Konkret kann der Experte das mit einem Experiment aus der Konsumpsychologie untermauern. Im Rahmen der Forschung wurden Personen beobachtet, die in einem Bekleidungsgeschäft Waren anprobiert haben. Um sie zu ködern und es ihnen so einfach wie möglich zu machen, wurden in den Umkleidekabinen Kleidungsstücke in der richtigen Größe ansprechend drapiert. Doch kaum eine der beobachteten Personen hat die Kleidung aus der Kabine angezogen, gleichwohl aber die Hosen, Jacken und Hemden, die an der Stange hingen. Offensichtlich wirken die Sachen, die noch am Haken hängen, weniger attraktiv. "Wir teilen nicht gerne, wenn wir es nicht müssen", sagt Felser.

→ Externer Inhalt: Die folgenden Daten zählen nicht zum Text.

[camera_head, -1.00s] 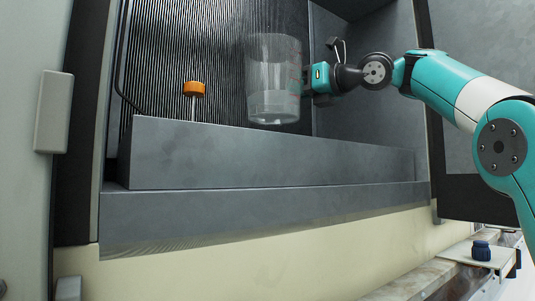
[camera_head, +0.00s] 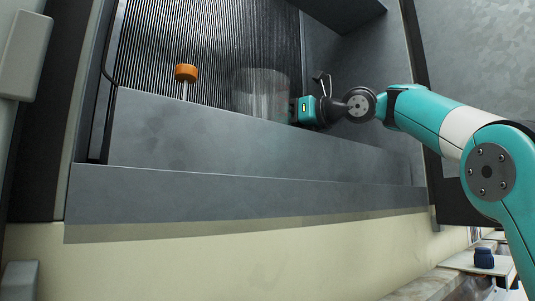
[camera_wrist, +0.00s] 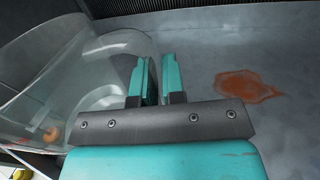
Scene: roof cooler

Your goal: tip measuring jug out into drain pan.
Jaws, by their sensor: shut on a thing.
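The clear measuring jug (camera_head: 262,92) is roughly upright in the head view, its lower end hidden behind the grey front wall. My gripper (camera_head: 308,111) is at its right side, shut on it. In the wrist view my gripper (camera_wrist: 155,80) has its fingers at the edge of the jug (camera_wrist: 60,75), which fills the left side. I cannot tell whether there is liquid in the jug. The grey metal basin, seemingly the drain pan (camera_head: 190,140), has a long front wall; its floor (camera_wrist: 210,60) shows in the wrist view with a reddish-brown stain (camera_wrist: 248,86).
An orange cap (camera_head: 186,73) on a thin stem stands left of the jug, and an orange spot shows through the jug in the wrist view. Ribbed dark panels (camera_head: 190,35) rise behind. A dark blue knob (camera_head: 484,257) is at lower right, outside the housing.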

Um die Menschen zum Teilen zu bewegen, ist also noch weit mehr nötig, als die technische Hürde möglichst niedrig zu halten. Es scheint, als müsse das Teilen, beziehungsweise das Nutzen gebrauchter Gegenstände in irgendeiner Form positiv belegt sein. Unsere Umwelt muss das „Teilen“ gut finden. Konkret: Wir freuen uns, wenn der Like-Button bei Facebook unter einer geteilten Nachricht oft angeklickt wurde. Ein anderes Beispiel: Bei Privatleuten in Barcelona zu leben, gibt uns das Gefühl dichter am Alltag und dem realen Leben in der Stadt beteiligt zu sein. Es bietet gegenüber dem sterilen Hotelzimmer einen Vorteil. „Damit sich etwas durchsetzt, muss es positiv belegt sein. Nutzen alleine reicht nicht“, sagt der Psychologe Felser.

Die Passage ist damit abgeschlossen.